We are headed to a world in which our oceans are essentially deserts. Yes, oceans are quite wet, but by mid-century – like deserts – if we don’t take action they may be largely barren landscapes hostile to plant and animal life. Do a little internet searching down the “Will the oceans be dead by mid-century?” rabbit hole and you will find extreme views on both sides. But that this is even a question is terrifying.
If we continue on our current path, the oceans will continue to lose the ability to support life. The warming of the ocean, ocean acidification, plastic pollution, overfishing, ocean deoxygenation, and chemical runoff and waste dumped into the ocean will all grow as problems in the coming years if we don’t take action. All of life in the ocean may not die off, but most of it will. This is an experiment we don’t want to run. If we continue with business as usual, we will have less life in the ocean, fewer fish, fewer jobs, and less oxygen. None of those things are desirable.
Mass die-offs in the ocean have happened before on Earth. The recovery of the oceans does happen but on something vastly beyond a human timescale. If we “nearly” kill off most things in the ocean by midcentury, it will take thousands, if not hundreds of thousands of years for the ocean to recover. You, and maybe even humanity won’t be around to see it.
If we continue on the path we are on today, we should develop a taste for jellyfish, as jellyfish are the form of life in the ocean that will thrive in the hothouse ocean we are creating. Jellyfish tolerate higher temperatures and will face fewer predators if the large fish, crabs, and sea turtles all die off, or mostly die off. Start writing that jellyfish cookbook, it is destined to be a best-seller.

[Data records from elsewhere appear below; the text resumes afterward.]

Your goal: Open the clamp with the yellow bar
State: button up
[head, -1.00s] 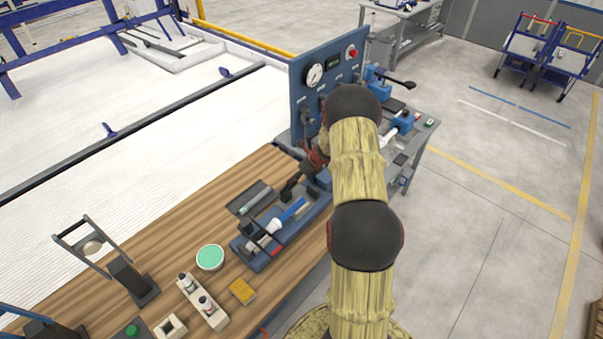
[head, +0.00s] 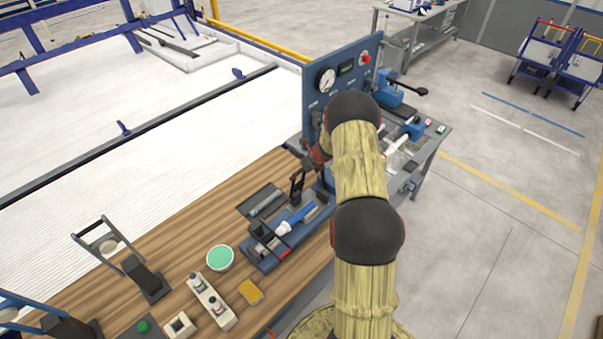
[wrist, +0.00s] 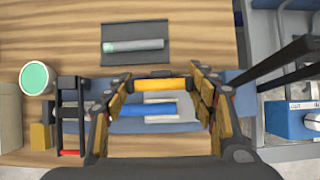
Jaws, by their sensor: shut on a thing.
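The clamp's yellow bar (wrist: 160,84) spans the space between my gripper's (wrist: 161,80) two fingers in the wrist view. The fingers are shut on its two ends. A blue pipe (head: 301,212) with a white fitting (head: 283,228) lies in the fixture; the blue pipe also shows below the bar in the wrist view (wrist: 150,110). A second clamp with a red bar (wrist: 70,153) is at the near end.
A dark tray (head: 250,210) with a grey-green pipe lies beside the fixture. A green-topped round container (head: 220,257), a yellow block (head: 250,291) and a gauge panel (head: 345,85) are nearby. Bare wood (head: 185,225) lies left of the tray.

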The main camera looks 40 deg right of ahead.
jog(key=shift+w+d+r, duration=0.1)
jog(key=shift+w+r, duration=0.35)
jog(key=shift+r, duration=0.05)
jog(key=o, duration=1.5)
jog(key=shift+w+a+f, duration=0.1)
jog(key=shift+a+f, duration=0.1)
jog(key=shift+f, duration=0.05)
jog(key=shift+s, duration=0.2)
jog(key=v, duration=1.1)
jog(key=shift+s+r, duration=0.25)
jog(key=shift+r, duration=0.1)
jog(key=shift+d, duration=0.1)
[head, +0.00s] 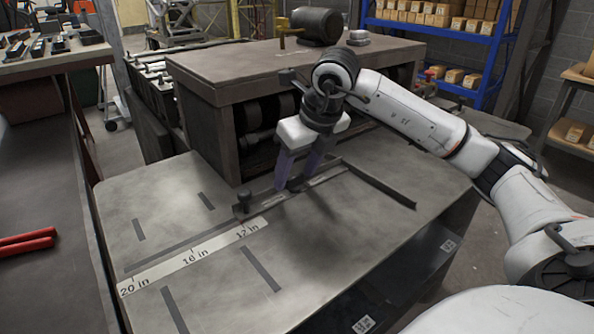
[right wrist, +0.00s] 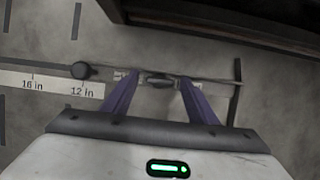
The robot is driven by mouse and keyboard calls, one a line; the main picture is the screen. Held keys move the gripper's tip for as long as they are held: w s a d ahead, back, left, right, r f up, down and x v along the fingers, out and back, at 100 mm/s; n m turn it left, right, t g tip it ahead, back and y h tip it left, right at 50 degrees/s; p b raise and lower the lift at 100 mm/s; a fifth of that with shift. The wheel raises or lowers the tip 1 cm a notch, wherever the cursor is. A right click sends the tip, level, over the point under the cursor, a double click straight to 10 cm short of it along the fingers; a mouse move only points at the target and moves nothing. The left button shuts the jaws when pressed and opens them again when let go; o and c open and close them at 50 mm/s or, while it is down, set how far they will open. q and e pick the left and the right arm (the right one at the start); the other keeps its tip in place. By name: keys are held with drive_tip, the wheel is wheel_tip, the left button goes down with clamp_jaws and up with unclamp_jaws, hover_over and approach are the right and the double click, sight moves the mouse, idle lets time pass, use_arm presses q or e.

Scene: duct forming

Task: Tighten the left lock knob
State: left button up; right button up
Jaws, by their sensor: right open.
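A dark lock knob (head: 243,201) stands at the left on the fence bar, near the 12 in end of the scale. It also shows in the right wrist view (right wrist: 83,70), left of my fingers. A second dark, low knob (right wrist: 160,81) lies on the bar between my fingertips in that view. My right gripper (head: 293,183) points down over the bar, with its two purple fingers apart on either side of this second knob. I cannot tell whether the fingers touch it. My left gripper is not in view.
The pale scale strip (head: 190,256) marks 12, 16 and 20 in along the table (head: 330,255). A dark angled bar (head: 380,185) extends right of the gripper. A wooden bench (head: 225,80) with machinery stands close behind. Red handles (head: 27,240) lie on the left surface.

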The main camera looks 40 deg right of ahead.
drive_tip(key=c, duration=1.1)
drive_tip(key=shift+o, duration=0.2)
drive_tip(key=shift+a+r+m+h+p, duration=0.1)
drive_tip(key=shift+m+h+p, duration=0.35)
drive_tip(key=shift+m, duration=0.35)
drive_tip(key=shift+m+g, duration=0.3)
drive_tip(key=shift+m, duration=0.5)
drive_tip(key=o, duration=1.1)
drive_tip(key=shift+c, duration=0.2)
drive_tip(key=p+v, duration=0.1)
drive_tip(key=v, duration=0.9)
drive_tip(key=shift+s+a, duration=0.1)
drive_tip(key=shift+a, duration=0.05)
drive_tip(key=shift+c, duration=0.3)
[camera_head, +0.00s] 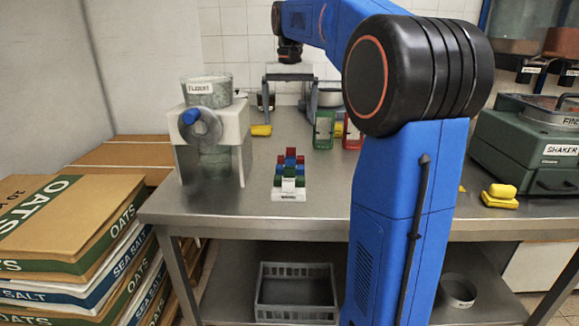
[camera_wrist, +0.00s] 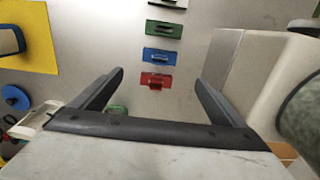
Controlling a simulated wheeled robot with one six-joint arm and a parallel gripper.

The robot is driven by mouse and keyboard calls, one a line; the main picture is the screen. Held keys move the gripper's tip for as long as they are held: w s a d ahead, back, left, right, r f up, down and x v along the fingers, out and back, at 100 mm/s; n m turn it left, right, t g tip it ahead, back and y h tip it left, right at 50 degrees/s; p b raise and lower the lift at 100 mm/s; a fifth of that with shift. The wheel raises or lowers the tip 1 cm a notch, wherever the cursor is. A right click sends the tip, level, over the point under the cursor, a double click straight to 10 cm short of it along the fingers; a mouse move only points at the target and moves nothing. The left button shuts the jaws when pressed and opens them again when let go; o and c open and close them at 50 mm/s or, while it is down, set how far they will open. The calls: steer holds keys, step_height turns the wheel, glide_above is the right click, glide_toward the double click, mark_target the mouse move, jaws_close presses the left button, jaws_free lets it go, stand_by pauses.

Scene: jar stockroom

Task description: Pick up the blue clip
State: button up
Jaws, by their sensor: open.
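The blue clip (camera_wrist: 161,56) lies in a row of clips in the wrist view, between a green clip (camera_wrist: 164,29) and a red clip (camera_wrist: 157,81). In the head view the row stands on the steel table, with the red clip (camera_head: 291,152) at the back and the blue clip (camera_head: 290,161) just in front of it. My gripper (camera_head: 290,92) is high above the back of the table in the head view. Its fingers are wide apart and empty. In the wrist view my gripper (camera_wrist: 159,80) has the red clip showing between its fingertips and the blue clip a little beyond.
A white dispenser (camera_head: 238,125) stands close left of the clips in the head view. A green shaker (camera_head: 525,145) is at the right. The table in front of the dispenser is clear.

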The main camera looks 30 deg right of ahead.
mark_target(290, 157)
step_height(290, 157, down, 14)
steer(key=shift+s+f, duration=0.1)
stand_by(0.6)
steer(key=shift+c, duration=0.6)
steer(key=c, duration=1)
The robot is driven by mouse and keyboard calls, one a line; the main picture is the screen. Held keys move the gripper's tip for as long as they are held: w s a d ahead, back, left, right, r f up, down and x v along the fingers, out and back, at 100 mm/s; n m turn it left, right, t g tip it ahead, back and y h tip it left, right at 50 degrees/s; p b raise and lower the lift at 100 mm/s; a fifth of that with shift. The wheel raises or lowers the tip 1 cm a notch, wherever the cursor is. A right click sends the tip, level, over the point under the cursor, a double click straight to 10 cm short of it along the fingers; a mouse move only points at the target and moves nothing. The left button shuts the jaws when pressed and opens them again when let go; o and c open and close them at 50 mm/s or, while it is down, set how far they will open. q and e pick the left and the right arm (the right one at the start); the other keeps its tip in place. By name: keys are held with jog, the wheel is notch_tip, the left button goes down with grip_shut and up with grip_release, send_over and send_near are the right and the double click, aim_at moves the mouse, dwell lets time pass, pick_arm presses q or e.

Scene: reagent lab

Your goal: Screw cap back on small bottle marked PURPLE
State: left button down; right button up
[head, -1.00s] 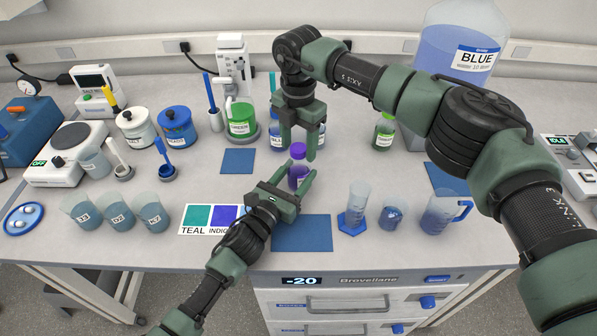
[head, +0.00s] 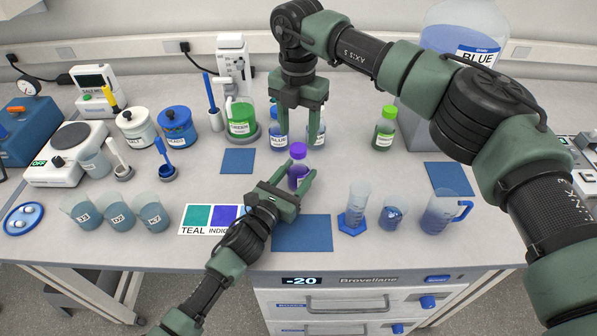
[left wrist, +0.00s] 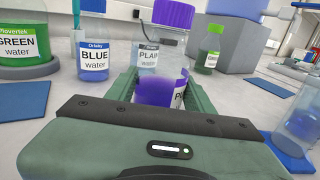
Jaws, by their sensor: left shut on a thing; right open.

(Sea-food menu of the future).
Stefan. Thank you for this. And thank you for the work GOES is doing. I'm not much of a seafarer, but that looks like a great trip.
Yep: the ocean is the blind spot of mankind - covering 71% of the earth and is interconnected.
I would like to add one more worrying point: I sailed the ocean from Rotterdam to the Caribbean and joined the citizens science project of goesfoundation.com to sample microplastics in the ocean.
I did find some but what i found most was soot! The ocean is covered with a blanket of soot - unburned carbon particles from shipping and forest fires ( on ice it is grey but you hardly see it in the ocean ) and the micro surface layer on the ocean is also affected.